Rows from a robot dataset:
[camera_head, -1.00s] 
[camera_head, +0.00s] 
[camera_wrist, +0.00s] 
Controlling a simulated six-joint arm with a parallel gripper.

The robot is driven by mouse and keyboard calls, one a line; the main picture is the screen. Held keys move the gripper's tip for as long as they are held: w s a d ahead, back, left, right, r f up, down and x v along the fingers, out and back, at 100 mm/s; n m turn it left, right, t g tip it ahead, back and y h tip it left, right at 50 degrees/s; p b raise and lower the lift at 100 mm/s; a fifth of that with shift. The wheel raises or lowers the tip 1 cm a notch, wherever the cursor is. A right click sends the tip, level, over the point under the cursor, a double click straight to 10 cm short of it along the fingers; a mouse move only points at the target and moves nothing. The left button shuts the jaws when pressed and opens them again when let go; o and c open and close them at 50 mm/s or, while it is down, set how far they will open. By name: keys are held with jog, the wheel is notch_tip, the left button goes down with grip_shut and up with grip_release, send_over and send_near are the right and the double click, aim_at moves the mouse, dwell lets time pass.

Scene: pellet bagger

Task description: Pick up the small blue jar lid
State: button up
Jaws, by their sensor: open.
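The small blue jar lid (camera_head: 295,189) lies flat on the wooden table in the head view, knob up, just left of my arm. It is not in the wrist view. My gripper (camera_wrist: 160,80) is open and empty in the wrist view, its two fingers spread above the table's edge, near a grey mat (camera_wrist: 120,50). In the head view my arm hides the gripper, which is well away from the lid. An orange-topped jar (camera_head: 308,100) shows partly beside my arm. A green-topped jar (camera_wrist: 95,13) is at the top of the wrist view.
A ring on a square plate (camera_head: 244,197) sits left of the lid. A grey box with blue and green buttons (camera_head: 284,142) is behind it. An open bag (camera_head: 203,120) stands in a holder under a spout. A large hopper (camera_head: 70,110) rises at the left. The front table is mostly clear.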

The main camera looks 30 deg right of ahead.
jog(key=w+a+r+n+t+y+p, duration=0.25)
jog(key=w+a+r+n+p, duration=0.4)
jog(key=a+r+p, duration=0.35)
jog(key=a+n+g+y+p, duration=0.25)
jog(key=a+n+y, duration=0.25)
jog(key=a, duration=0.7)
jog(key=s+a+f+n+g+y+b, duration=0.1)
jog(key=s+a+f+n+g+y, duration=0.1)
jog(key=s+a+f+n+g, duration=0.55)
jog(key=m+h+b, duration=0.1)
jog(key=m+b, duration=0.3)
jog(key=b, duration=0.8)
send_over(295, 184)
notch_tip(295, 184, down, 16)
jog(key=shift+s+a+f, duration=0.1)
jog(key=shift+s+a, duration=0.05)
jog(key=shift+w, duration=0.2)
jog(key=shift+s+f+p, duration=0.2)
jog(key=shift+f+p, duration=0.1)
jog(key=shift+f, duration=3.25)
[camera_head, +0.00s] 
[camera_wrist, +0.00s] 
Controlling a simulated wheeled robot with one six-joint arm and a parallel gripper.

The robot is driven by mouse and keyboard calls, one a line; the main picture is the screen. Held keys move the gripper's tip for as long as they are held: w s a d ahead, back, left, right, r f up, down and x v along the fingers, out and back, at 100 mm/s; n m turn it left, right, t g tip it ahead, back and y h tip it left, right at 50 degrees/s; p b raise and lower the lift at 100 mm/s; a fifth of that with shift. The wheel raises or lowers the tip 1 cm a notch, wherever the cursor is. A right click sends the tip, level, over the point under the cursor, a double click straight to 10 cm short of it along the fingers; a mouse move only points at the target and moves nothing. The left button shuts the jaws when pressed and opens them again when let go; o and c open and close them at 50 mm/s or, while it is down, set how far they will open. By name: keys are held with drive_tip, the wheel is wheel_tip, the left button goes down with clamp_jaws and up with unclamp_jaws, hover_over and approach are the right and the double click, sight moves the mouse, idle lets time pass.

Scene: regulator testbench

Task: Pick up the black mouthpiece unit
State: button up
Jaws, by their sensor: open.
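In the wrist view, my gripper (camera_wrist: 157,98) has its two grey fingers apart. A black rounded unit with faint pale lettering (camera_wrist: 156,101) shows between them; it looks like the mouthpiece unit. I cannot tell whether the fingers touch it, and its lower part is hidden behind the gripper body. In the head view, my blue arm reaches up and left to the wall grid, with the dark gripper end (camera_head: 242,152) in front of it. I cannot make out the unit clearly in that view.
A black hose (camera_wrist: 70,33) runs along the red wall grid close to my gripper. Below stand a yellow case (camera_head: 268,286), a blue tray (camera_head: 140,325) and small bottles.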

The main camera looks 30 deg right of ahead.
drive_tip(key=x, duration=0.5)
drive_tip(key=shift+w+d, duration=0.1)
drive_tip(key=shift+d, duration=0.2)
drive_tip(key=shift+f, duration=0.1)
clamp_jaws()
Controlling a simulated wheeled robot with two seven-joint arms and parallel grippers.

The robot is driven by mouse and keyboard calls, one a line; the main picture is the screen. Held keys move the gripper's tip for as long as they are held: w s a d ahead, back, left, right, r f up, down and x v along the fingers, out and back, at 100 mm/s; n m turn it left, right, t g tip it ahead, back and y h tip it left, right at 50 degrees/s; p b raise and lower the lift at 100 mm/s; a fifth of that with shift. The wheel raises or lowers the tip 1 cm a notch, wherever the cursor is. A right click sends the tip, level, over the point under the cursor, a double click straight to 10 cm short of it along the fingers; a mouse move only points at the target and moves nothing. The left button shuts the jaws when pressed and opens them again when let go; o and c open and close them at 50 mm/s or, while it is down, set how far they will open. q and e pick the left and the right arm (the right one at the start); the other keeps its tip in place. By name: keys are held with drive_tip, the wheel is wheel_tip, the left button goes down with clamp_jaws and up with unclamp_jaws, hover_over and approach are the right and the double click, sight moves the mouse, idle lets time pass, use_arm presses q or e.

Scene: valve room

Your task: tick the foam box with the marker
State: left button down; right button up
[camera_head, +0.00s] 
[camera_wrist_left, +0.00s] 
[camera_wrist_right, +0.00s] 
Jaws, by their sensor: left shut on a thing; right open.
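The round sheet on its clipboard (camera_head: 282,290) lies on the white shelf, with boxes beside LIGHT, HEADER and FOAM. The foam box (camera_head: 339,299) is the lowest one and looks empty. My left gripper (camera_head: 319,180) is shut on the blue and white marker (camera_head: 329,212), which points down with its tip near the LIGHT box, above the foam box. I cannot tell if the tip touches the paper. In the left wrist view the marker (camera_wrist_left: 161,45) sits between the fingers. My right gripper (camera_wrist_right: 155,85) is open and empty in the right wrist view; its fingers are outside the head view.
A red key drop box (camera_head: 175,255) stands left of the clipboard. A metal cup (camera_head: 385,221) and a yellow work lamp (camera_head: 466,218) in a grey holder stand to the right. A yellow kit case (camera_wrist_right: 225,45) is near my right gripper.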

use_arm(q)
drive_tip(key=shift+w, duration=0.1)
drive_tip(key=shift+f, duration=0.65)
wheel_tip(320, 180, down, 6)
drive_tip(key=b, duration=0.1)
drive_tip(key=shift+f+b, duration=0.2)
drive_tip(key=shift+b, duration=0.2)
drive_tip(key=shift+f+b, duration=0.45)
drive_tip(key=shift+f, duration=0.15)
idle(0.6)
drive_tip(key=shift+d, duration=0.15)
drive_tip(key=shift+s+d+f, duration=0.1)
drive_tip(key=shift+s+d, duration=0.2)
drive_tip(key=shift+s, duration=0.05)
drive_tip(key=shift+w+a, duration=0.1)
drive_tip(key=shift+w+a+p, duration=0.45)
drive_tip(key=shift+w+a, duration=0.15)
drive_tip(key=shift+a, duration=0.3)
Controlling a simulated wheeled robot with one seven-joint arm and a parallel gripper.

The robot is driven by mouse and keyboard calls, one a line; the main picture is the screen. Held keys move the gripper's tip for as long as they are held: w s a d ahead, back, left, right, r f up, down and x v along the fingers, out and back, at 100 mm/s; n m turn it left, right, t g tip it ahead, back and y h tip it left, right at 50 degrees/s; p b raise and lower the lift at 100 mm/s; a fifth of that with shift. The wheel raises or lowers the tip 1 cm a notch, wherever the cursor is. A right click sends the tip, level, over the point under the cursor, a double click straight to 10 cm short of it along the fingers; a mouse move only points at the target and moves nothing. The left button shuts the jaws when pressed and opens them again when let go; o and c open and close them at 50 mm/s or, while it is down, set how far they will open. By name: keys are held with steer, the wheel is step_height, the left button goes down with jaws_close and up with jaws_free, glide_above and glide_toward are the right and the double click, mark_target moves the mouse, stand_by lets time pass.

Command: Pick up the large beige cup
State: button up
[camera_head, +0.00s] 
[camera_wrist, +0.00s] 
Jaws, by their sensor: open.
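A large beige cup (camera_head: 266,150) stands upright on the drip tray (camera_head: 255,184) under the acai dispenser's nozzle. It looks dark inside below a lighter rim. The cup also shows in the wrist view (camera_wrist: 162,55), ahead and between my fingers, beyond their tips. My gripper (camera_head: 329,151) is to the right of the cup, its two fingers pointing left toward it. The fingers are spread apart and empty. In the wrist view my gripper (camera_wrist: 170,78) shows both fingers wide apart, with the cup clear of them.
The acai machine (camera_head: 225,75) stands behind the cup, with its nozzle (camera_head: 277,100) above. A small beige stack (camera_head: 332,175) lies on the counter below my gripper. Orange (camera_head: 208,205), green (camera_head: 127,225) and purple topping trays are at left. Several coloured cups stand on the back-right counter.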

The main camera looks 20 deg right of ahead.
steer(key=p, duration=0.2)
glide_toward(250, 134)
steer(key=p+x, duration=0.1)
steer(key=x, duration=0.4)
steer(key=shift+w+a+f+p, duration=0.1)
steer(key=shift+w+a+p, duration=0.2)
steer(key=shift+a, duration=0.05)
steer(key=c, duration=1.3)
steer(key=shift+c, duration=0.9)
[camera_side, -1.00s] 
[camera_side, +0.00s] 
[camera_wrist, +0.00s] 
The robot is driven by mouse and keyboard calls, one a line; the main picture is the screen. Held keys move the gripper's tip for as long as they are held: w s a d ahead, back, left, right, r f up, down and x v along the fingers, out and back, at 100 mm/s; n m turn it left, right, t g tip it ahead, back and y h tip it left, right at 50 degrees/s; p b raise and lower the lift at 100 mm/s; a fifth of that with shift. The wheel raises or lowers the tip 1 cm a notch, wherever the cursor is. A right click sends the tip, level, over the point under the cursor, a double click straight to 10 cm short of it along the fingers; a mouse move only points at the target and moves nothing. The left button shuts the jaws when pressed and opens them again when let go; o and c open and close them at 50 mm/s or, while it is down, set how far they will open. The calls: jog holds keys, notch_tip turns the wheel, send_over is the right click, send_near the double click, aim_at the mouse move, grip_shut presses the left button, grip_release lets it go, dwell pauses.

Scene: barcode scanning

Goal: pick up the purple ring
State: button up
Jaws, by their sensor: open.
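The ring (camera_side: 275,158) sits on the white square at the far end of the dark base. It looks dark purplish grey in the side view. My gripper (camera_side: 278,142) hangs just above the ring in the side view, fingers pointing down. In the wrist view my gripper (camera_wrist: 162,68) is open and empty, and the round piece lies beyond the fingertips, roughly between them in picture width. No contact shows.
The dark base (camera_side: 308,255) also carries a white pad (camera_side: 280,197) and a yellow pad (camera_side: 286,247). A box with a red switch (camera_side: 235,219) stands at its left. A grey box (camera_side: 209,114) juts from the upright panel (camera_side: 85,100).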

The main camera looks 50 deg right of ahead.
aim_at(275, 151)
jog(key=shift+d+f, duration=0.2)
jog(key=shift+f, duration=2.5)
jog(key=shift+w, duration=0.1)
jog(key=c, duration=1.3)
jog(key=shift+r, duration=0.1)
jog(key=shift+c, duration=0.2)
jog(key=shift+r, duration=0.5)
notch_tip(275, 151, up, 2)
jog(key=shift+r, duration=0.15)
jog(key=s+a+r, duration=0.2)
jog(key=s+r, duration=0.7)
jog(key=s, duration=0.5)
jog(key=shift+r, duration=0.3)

*What the task asks*:
Pull every line containing the word "Controlling" out of the material.

*Expected output*:
Controlling a simulated six-joint arm with a parallel gripper.
Controlling a simulated wheeled robot with one six-joint arm and a parallel gripper.
Controlling a simulated wheeled robot with two seven-joint arms and parallel grippers.
Controlling a simulated wheeled robot with one seven-joint arm and a parallel gripper.

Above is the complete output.